32 La reconnaissance de suzeraineté, associée à la notion de protection, affirme une domination politique mais non territoriale. Elle constitue une des expressions de l’invention juridique du protectorat colonial. Le terme de suzeraineté introduit par Bertrand-Bocandé est ensuite repris dans une série de traités conclus en Casamance, pour la plupart à l’initiative des commandants des postes de Carabane (Basse-Casamance) et de Sédhiou (Haute-Casamance), et plus rarement à l’occasion d’un déplacement dans la région du commandant de Gorée, Émile Pinet-Laprade en 1861, ou du gouverneur du Sénégal, Jean Jauréguiberry en 1861 et 1863 [41]. Pour le reste, les clauses sont similaires à celles des traités casamançais de 1838-1839 : exclusivité du commerce attribuée aux Français et droit de couper du bois. S’y ajoutent parfois l’interdiction opposée aux chefs de vendre des terrains sans l’autorisation d’un représentant de la France et l’obligation de céder sans contrepartie ceux qui seraient nécessaires aux établissements des commerçants français.

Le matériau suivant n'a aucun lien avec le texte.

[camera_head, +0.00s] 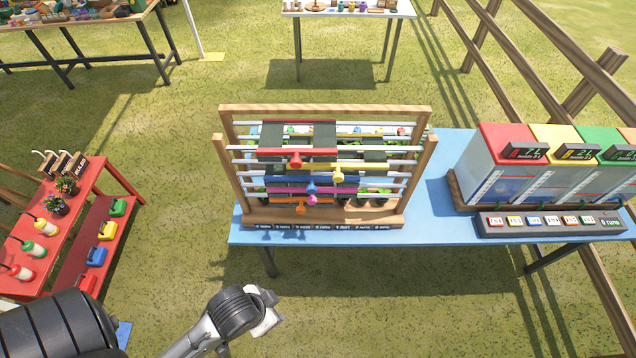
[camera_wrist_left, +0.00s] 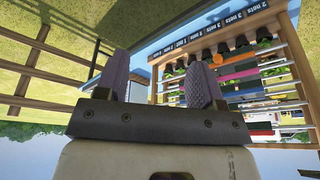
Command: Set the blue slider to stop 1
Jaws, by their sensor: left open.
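The blue slider's knob (camera_head: 311,187) sits near the middle of the wooden slider frame (camera_head: 325,110), below the red knob (camera_head: 296,161) and just above the magenta knob (camera_head: 312,199). The yellow knob (camera_head: 338,175) is to its upper right and the orange knob (camera_head: 301,209) is below. The labels along the base (camera_head: 322,227) are too small to read. My left gripper (camera_head: 270,317) is in front of and below the frame, apart from it. In the left wrist view its two fingers (camera_wrist_left: 158,90) are apart and empty, with the frame upside down to their right.
The frame stands on a blue table (camera_head: 432,205). To its right are colored bins (camera_head: 535,170) and a button panel (camera_head: 550,222). A red stand (camera_head: 100,205) with bottles and plants is at the left. Grass lies open between stand and table.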

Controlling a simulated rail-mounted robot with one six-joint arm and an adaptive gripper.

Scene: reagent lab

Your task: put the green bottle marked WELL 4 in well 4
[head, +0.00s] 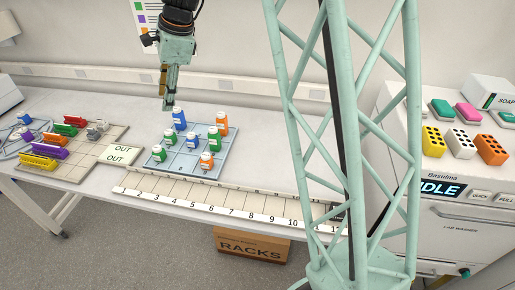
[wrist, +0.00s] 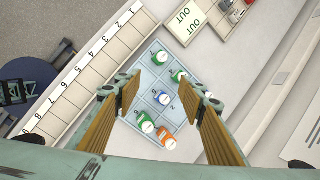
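My gripper (head: 168,105) hangs above the back left of the blue tray (head: 190,170). In the wrist view my gripper (wrist: 165,94) is open, its fingers wide apart with nothing held; a blue bottle (wrist: 161,97) shows below, between them. Green bottles with white caps stand on the tray: one at the left (head: 158,154), one behind it (head: 170,137), one at the right (head: 214,138). Their labels are too small to read, so I cannot tell which is WELL 4. Well 4 is in the numbered white strip (head: 183,204) along the front; it looks empty.
Blue and orange bottles (head: 222,123) stand among the green ones. An OUT plate (head: 118,155) and a tray with coloured racks (head: 65,130) lie to the left. A washer (head: 450,210) stands at the right. The bench behind the tray is clear.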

33 Terme hérité de la féodalité, « suzeraineté » renvoie à l’hommage d’un vassal à son suzerain et personnalise la relation politique : la souveraineté porte sur un territoire tandis que la suzeraineté engage un homme. Par conséquent, celle-ci n’est pas héréditaire et doit être renouvelée à chaque fois qu’intervient un changement de règne. On peut s’étonner de voir subsister l’usage de cette notion féodale sous la Troisième République. Les traités conclus dans les Rivières du Sud en 1877-1879, souvent à l’initiative de Charles Émile Boilève, directeur des Affaires politiques du Sénégal, associent suzeraineté et protectorat. Mais la plupart se réfèrent à des traités antérieurs, datant des années 1865-1866, dont ils ne font que reprendre la terminologie en ajoutant des clauses plus contraignantes [42], l’essentiel étant d’obtenir des nouveaux chefs la confirmation de la soumission formelle à la France effectuée par leurs prédécesseurs.

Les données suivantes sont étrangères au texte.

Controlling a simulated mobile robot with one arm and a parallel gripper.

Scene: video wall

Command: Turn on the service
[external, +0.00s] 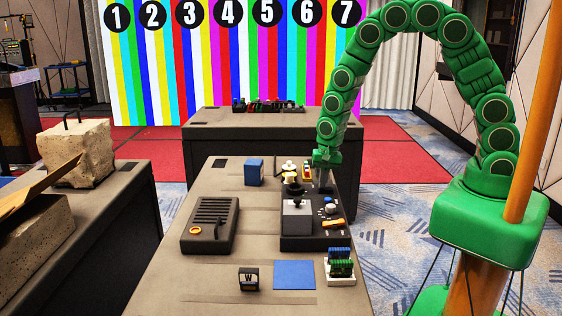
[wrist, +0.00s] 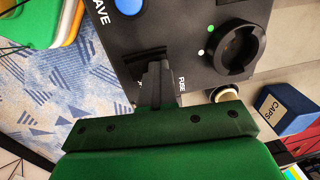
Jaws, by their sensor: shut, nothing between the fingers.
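A black control box (external: 313,240) stands on the near table. My gripper (external: 325,186) is shut and points down at the far right part of the box. In the wrist view its fingers (wrist: 153,75) hide the spot beside "FUSE"; contact is unclear.
A dark grooved box (external: 210,224) lies to the left. A blue box (external: 254,172) stands behind it; one marked "CAPS" (wrist: 282,108) shows in the wrist view. A blue mat (external: 294,275), a "W" block (external: 249,279) and a white holder (external: 341,272) are near the front.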

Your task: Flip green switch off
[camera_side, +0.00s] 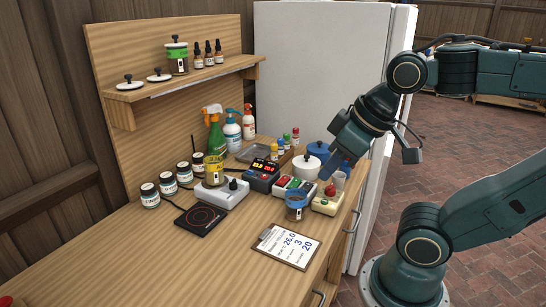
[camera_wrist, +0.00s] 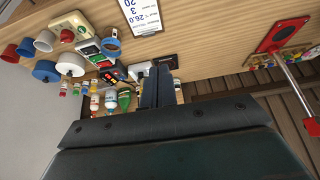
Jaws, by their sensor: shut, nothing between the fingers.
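A white switch box (camera_side: 296,187) with red and green switches stands on the wooden bench, right of the black digital controller. In the wrist view the box (camera_wrist: 90,47) is small, left of my fingers, and its green part faces up in the picture. I cannot tell the position of the green switch. My gripper (camera_side: 336,168) is shut and empty, above the bench's right end near the blue and white pots, up and to the right of the box. In the wrist view its fingertips (camera_wrist: 156,76) are together and apart from the box.
A blue-rimmed jar (camera_side: 296,204) stands just in front of the box. A cream box with a red knob (camera_side: 327,201) is to its right. A white pot (camera_side: 303,166) and blue pot (camera_side: 318,150) stand behind.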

34 En 1870, à un moment où il était question d’abandonner les comptoirs fortifiés fondés par Bouët sur les côtes du golfe de Guinée et au Gabon, l’amiral Siméon Bourgois, commandant supérieur des établissements de la Côte-d’Or et du Gabon, exprimait des doutes quant à la nature des traités signés : « Il est à regretter que dans la plupart des traités passés sur la côte d’Afrique, les mots de souveraineté aient été écrits lorsqu’il s’agissait en réalité que d’un protectorat très restreint [43]. » Si la notion de souveraineté utilisée par Bouët semblait alors excessive par rapport à l’engagement réel de la France sur ces points de la côte, celle de suzeraineté remise à l’honneur par Bertrand-Bocandé, aussi anachronique fût-elle en apparence, correspondait finalement mieux à la nature des relations entretenues par la France avec les chefs des États côtiers.

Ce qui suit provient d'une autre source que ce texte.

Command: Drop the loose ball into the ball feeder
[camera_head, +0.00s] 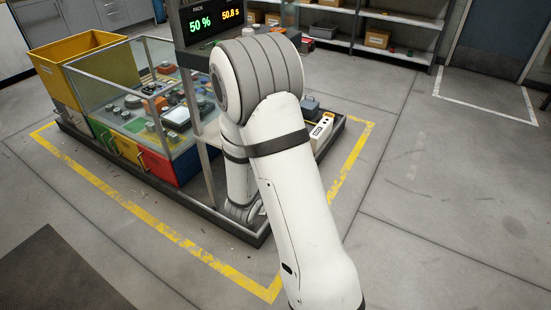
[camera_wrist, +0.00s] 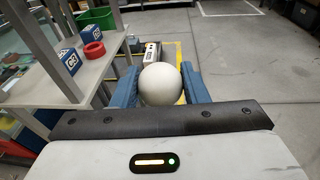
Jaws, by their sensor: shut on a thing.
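In the wrist view a white ball (camera_wrist: 160,84) sits between the two blue fingers of my gripper (camera_wrist: 160,92), which is shut on it. The ball is held up, with the floor and a yellow line showing beyond it. A white box with dark markings (camera_wrist: 152,54) stands just beyond the ball; it also shows in the head view (camera_head: 321,130), right of my arm. I cannot tell whether this box is part of the ball feeder. In the head view my arm hides the gripper and the ball.
A grey table (camera_wrist: 100,70) at left in the wrist view bears a red ring (camera_wrist: 94,50) and blue-and-white cubes (camera_wrist: 69,61). In the head view, a glass-walled bench (camera_head: 130,80), a yellow bin (camera_head: 70,62) and a display (camera_head: 212,20) stand left. Open floor (camera_head: 430,190) lies right.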

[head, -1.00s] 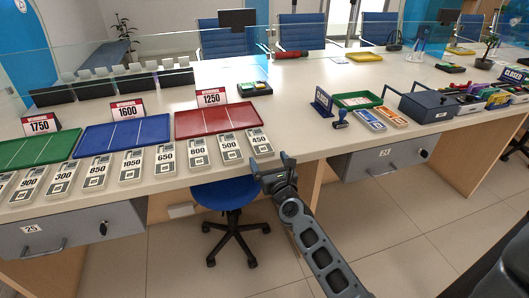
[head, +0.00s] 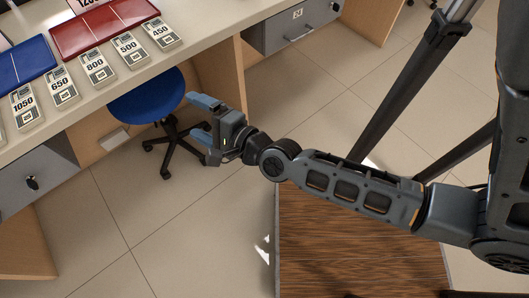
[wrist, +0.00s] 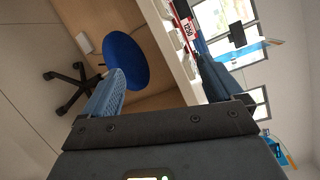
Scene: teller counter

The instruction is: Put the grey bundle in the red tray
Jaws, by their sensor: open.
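I cannot tell which one is the grey bundle. My gripper (head: 199,122) is open and empty, out in front of the counter and apart from the bundles. In the wrist view its two fingers (wrist: 160,84) are spread with nothing between them.
A blue tray (head: 22,62) lies left of the red one. A blue stool (head: 147,97) stands under the counter behind my gripper. Grey drawers (head: 290,24) hang under the counter. A red-and-white price sign (wrist: 187,28) shows in the wrist view. The floor ahead is open.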

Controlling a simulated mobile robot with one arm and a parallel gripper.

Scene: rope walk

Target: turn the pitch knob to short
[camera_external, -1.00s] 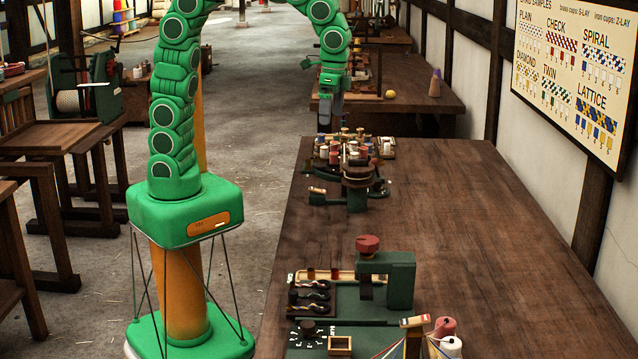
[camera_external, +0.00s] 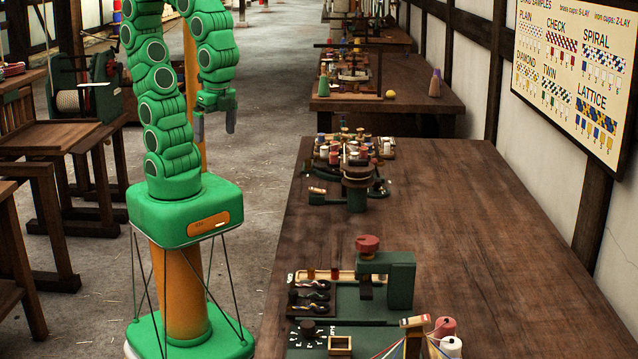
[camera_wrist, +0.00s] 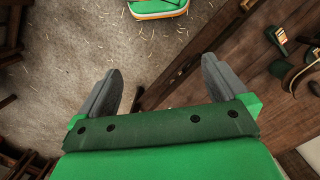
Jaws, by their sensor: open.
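The pitch knob appears to be the small dark round knob (camera_external: 308,327) with pale markings around it, on the green machine plate (camera_external: 360,303) at the table's near left end. Its pointer and lettering are too small to read. My gripper (camera_external: 214,127) is high over the floor, left of the table's edge and far from the knob. In the wrist view my gripper (camera_wrist: 158,90) is open and empty, with its two grey fingers spread wide. The knob is not identifiable in the wrist view.
A green press-like head with a red top (camera_external: 367,244) stands behind the knob. A small wooden box (camera_external: 340,345) is right of it, with thread spools (camera_external: 445,327) farther right. A braiding device (camera_external: 356,178) stands farther back. The table's right side (camera_external: 500,250) is clear.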

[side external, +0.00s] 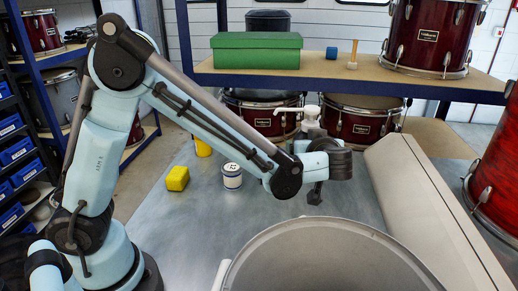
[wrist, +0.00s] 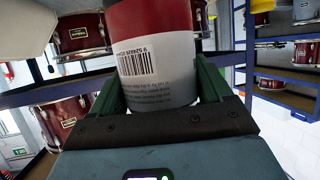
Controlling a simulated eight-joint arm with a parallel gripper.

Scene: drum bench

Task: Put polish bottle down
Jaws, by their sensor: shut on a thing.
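The polish bottle (wrist: 155,62) fills the middle of the wrist view, with a red band, a white label with a barcode and a grey lower part. My gripper (wrist: 160,88) is shut on it, one green finger on each side. Its top is cut off by the frame. In the side view my gripper (side external: 318,190) is over the grey bench (side external: 215,225), and its fingers and the bottle's body are mostly hidden behind the wrist. A white pump head (side external: 309,113) shows just above the wrist; I cannot tell whether it belongs to the held bottle.
A large drum shell (side external: 325,235) is in front, and a long beige cover (side external: 430,205) lies right. A shelf (side external: 345,78) with a green box (side external: 256,51) hangs behind.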

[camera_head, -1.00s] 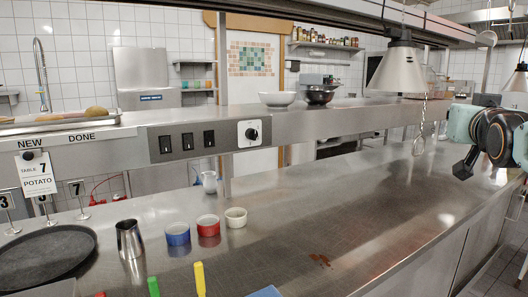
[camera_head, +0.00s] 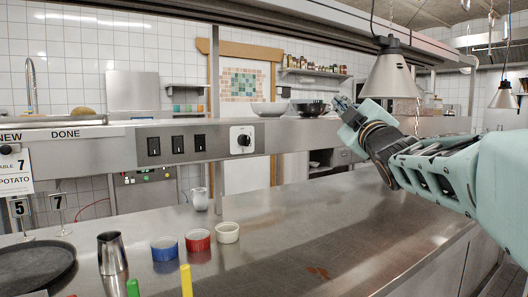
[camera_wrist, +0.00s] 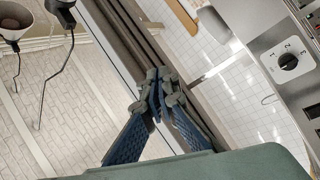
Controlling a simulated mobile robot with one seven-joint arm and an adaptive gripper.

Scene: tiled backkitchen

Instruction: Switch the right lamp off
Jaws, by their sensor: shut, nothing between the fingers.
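A metal cone lamp (camera_head: 390,76) hangs over the shelf right of centre, and a second one, the right lamp (camera_head: 504,98), hangs farther right. I cannot tell whether either is lit. The steel shelf front bears three black rocker switches, left (camera_head: 154,147), middle (camera_head: 178,145) and right (camera_head: 200,143), and a black rotary knob (camera_head: 243,139) on a white plate. The knob also shows at the upper right of the wrist view (camera_wrist: 288,61). My gripper (camera_head: 341,104) is shut and empty, right of the knob and apart from it. Its fingertips meet in the wrist view (camera_wrist: 158,84).
Two bowls, light (camera_head: 270,109) and dark (camera_head: 309,107), stand on the shelf behind my gripper. Blue (camera_head: 165,250), red (camera_head: 198,241) and cream (camera_head: 227,233) ramekins and a steel cup (camera_head: 111,254) stand on the counter. The counter's right part is clear.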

35 Il est difficile de tirer des conclusions claires d’une telle labilité dans les termes employés et leur usage. Pour C. Alexandrowicz, elle illustre l’ignorance des négociateurs européens, administrateurs coloniaux ou militaires, qui distinguaient assez mal le sens des notions juridiques qu’ils mobilisaient [44]. Il ne faut pas oublier, néanmoins, qu’il n’existait pas de modèle préétabli et unifié permettant d’énoncer clairement la forme juridique des appropriations. L’expérience antérieure des Européens en Asie ou des Portugais en Afrique, à laquelle C. Alexandrowicz compare l’activité diplomatique européenne en Afrique au XIXe siècle, ne semble pas avoir constitué un univers de référence mobilisable. Tout au plus les négociateurs européens connaissent-ils les traités signés par leurs prédécesseurs avec les représentants d’un territoire donné. Ils s’en inspirent alors en introduisant des variantes qui vont généralement dans le sens d’une accentuation de la contrainte juridique imposée aux chefs. Mais la pression qu’ils se sentent autorisés à exercer dépend étroitement des circonstances : elle reflète à la fois le contexte de rivalité inter-impériale dans lequel se trouve pris un territoire et l’évolution locale du rapport de force entre Européens et Africains. Finalement, la production diplomatique analysée ici manifeste une certaine liberté des acteurs-auteurs de ces textes, qui inventent constamment de nouvelles manières de dire.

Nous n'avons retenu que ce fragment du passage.